Protocol of the Session on January 30, 2008

Ich rufe nunmehr den Tagesordnungspunkt 5 auf:

Erste Lesung des Entwurfs eines Gesetzes zur Nutzung Erneuerbarer Wärmeenergie in Schleswig-Holstein (Erneuerbare Wärmeenergie-Ge- setz - EWärmeG)

Gesetzentwurf der Fraktion BÜNDNIS 90/DIE GRÜNEN Drucksache 16/1791

Wird das Wort zur Begründung gewünscht? - Das ist offensichtlich nicht der Fall. Ich eröffne die Grundsatzberatung. Das Wort hat der Herr Abgeordnete Detlef Matthiessen.

Herr Präsident! Verehrte Kolleginnen und Kollegen! Wärme zum Heizen, zur Brauchwassererwärmung, Energie zur Lüftung von Gebäuden, das verschlingt laut internationaler Energieagentur 40 % des weltweiten Energieverbrauchs. Private Haushalte in unserem Land verbrauchen etwa ein Drittel der Endenergie, also Erdgas, leichtes Heizöl und Strom.
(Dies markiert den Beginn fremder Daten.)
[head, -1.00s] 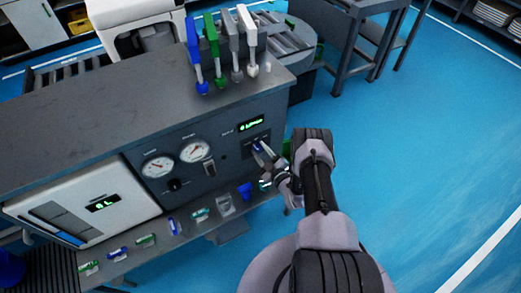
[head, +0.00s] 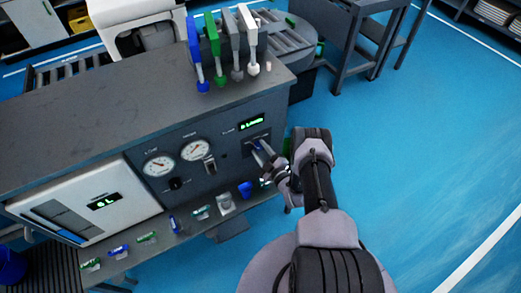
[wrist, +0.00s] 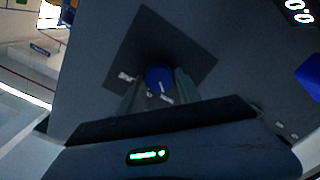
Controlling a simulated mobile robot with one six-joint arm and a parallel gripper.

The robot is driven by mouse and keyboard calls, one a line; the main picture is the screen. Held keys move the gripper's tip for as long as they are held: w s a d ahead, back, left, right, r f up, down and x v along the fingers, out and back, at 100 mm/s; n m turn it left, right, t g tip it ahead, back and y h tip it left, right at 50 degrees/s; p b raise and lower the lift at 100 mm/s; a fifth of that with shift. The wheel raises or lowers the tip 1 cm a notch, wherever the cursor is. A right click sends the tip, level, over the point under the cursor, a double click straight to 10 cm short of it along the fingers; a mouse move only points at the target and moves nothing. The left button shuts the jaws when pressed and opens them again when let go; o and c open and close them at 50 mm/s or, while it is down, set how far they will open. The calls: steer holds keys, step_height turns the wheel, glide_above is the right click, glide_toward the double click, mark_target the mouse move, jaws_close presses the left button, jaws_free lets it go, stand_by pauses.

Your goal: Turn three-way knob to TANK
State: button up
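The three-way knob is a round blue knob (wrist: 159,79) on a dark square plate (wrist: 150,40) in the wrist view. Small white labels sit around it, too small to read, so I cannot tell its setting. My gripper (wrist: 159,86) has its two fingers apart, one on each side of the knob. A thin gap seems to show beside it; I cannot tell if either finger touches. In the head view my gripper (head: 261,147) is at the right end of the console's front, below a green display (head: 251,123), and largely hides the knob.
The grey console (head: 90,105) carries two round gauges (head: 195,150), a black knob (head: 175,184) and a switch (head: 210,165). Several coloured handles (head: 213,45) stand on its top. A ledge with small parts (head: 202,212) runs below. Blue floor (head: 430,150) is free at right.

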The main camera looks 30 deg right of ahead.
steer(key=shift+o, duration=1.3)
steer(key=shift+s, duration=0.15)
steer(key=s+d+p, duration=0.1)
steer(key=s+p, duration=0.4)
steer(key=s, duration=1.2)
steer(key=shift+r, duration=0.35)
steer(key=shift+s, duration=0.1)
Davon werden circa 70 % für die Raumheizung verbraucht.

Wir brauchen ein Erneuerbare Wärmeenergie-Gesetz, um einen relevanten Beitrag zum Klimaschutz leisten zu können. Mit dem Erneuerbare WärmeGesetz wollen wir Schleswig-Holsteins Häuser wärmer anziehen. Mit dem Erneuerbare Wärmeenergiegesetz in Schleswig-Holstein wollen wir die Sonne in die Häuser lassen.

(Minister Lothar Hay)

Heizen und Warmwasserbereitung beruhen immer noch überwiegend auf fossilen Brennstoffen. Das ist technisch gesehen von gestern. Der Energieverbrauch unserer Häuser kann heute schon überwiegend mit regenerativer Energie abgedeckt werden. Der Energieverbrauch insgesamt kann aber vor allen Dingen radikal gesenkt werden. Ziel des Gesetzentwurfes ist es, im Interesse des Klimaschutzes eine anteilige Nutzung erneuerbarer Energien bei Wohngebäuden verbindlich als Standard einzuführen.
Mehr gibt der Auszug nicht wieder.